Sehingga, jika kita menerima
hadiah Natal apapun tahun ini kita akan mengingat:
1. Hadiah
Natal yang sesungguhnya adalah Yesus sendiri, dan itu tidak bisa digantikan
dengan apapun juga. Tidak ada yang serupa seperti-Nya, tidak ada yang sama
seperti diri-Nya.
2. Semua
pemberian yang baik berasal dari Allah, supaya kita terus mengingat dan
mensyukuri karya-Nya dalam hidup. Hati yang bersyukur adalah jembatan menuju
kesadaran rohani bahwa kita perlu terus bergantung kepada-Nya ditengah-tengah
keterbatasan kita.
3. Hidup
saya bukan sekedar menerima hadiah tapi berbagi hadiah kehidupan yang telah
saya terima dari Tuhan.
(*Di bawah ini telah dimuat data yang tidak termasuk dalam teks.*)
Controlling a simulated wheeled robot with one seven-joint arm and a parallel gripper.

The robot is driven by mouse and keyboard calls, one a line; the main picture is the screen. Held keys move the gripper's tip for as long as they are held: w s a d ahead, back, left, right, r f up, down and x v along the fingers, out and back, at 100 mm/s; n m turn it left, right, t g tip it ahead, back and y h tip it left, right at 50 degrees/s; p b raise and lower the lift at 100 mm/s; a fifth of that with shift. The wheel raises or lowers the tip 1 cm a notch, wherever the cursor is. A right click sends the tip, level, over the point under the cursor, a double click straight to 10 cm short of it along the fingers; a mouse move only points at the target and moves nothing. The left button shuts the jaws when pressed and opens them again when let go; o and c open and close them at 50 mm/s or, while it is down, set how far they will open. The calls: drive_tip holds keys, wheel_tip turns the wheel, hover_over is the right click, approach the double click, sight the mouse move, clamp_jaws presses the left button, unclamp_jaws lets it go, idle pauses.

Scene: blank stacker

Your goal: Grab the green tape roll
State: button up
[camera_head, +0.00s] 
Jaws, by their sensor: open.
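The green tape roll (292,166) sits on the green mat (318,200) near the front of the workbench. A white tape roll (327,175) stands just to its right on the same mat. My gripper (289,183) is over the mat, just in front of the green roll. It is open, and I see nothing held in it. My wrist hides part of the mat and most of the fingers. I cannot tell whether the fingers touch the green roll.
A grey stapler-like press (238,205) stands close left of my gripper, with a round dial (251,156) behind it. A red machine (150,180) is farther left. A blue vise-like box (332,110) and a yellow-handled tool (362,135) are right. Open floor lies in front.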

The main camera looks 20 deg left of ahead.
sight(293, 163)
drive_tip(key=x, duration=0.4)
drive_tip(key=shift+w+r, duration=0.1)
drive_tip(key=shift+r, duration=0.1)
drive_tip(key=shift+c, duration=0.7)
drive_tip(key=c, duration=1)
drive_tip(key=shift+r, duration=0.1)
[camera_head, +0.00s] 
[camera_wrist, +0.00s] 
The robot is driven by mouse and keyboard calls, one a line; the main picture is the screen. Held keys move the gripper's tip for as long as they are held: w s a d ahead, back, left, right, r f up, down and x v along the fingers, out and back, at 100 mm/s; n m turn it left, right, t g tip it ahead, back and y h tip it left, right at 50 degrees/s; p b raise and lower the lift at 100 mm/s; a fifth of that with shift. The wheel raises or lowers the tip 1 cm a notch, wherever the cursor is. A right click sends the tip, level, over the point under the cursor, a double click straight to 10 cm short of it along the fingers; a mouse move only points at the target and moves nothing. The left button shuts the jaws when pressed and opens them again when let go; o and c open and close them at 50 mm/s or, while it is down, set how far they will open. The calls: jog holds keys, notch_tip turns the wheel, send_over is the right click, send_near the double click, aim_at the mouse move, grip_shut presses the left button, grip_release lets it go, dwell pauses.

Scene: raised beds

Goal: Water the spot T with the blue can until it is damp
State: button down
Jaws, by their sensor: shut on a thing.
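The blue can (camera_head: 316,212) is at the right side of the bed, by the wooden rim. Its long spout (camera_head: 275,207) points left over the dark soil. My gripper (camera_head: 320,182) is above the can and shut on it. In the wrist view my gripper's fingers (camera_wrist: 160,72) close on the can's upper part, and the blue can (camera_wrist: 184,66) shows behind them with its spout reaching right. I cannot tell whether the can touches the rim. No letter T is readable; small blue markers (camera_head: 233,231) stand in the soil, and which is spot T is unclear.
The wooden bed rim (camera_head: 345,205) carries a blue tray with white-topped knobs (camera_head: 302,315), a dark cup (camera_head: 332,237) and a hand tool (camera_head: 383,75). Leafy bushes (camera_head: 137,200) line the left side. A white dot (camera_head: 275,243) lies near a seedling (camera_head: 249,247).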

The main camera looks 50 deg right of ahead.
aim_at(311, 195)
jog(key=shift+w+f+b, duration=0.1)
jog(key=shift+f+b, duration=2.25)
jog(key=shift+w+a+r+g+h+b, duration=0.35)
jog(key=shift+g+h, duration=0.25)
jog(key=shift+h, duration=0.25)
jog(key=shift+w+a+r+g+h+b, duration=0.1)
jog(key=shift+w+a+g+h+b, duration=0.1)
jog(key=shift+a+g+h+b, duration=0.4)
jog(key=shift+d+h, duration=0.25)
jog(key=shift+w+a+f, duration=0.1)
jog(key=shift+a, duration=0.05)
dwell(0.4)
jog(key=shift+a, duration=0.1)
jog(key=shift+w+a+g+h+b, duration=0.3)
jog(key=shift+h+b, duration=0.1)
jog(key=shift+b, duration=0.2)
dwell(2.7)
Saya akan memberi hidup saya bagi sesama supaya saya
dapat terus melihat apa yang dilakukan Allah dalam kehidupan orang-orang
disekitar saya.
Sekarang pertanyaannya bukanlah
hadiah apa yang akan saya terima pada Natal kali ini, tetapi, hadiah apa yang
akan saya persembahkan kepada Allah dan diberikan kepada sesama kali ini?